The question whether entities using the copyright of another pay fixed royalties or minimum royalties is irrelevant; the key issue is how much of an encumbrance these fees will be for them.

Polish parliament is now considering draft amendments to the legislative Act regarding copyright and associated rights concerning the terms of settlements between entities using such rights and the collective management organisations. In its ruling of 24 January 2006, the Polish Constitutional Tribunal held art 108.3 of this Act to be contrary to the Constitution. This art 108.3 provided that a commission composed of six arbitrators and a chairperson (as the superarbitrator) designated by the minister competent for matters of culture and the national heritage approves royalty tables regarding use of works and/or artistic performances covered by collective management or refuses such approval. As this ruling was announced, I was decidedly inclined to support the position expressed in the dissenting opinion of Ewa Łętowska, the Constitutional Tribunal judge, who argued that the royalty definition mechanism instituted in art 108 of the Act is flawed and irrational in its entirety – as it were, in its very essence.

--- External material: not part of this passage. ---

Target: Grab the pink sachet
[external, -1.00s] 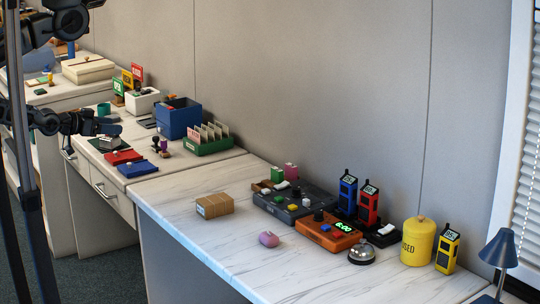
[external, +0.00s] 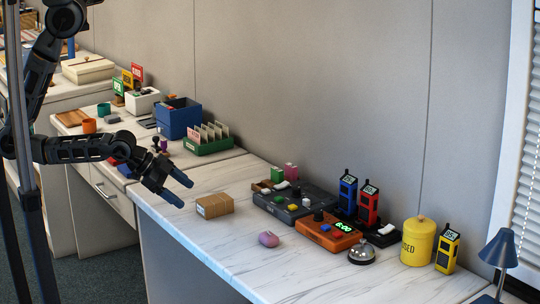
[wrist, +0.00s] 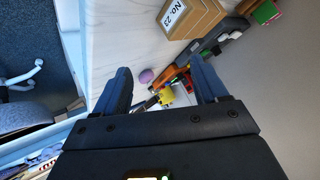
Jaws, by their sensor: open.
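The pink sachet (external: 268,239) looks like a small rounded pink pouch. It lies on the white marble counter (external: 312,275), near its front edge. It also shows in the wrist view (wrist: 146,76), small and between the two fingers. My gripper (external: 182,191) is open and empty, with blue fingertips pointing right. It is above the left end of the counter, left of and well apart from the sachet. In the wrist view both fingers of my gripper (wrist: 163,82) are spread wide.
A brown cardboard box (external: 214,205) stands between my gripper and the sachet. An orange device (external: 331,236) and a silver bell (external: 361,254) stand right of the sachet. A dark grey panel (external: 294,203) lies behind. The counter in front of the box is clear.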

The amendments now debated by Polish parliament propose to repeal arts 108 and 109 of the Copyright Act in their entirety. Art 109, let it be recalled here, provides that contractual provisions less advantageous to creators of copyrighted works than those of the tables discussed in art 108.3 shall be null and void, to be replaced by the provisions of these tables. The idea was that this statutory provision is to safeguard the interests of the creative community vis a vis users of copyright and associated rights, what with the economic advantage which they generally enjoy. These were minimum fees. The proposed amendments, meanwhile, propose to introduce – the odd exception aside – fixed fees, the hope being that this will contribute to safety and predictability in copyright dealing. In light of my own practice, I do not entirely share in these hopes, for it is my experience that copyright users tend to regard such ‘’minimum” royalties as onerously high. In my opinion, it’s not how we define the royalty rates – fixed or minimum – that is important; the key issue is what kind of burden they will constitute from the perspective of copyright or associated right users. The main objection raised with respect to the old rules was that they do not envisage participation of copyright users as a party in the process of approving the royalty tables – as the statute then was, such participation was not provided for through operation of the law (...)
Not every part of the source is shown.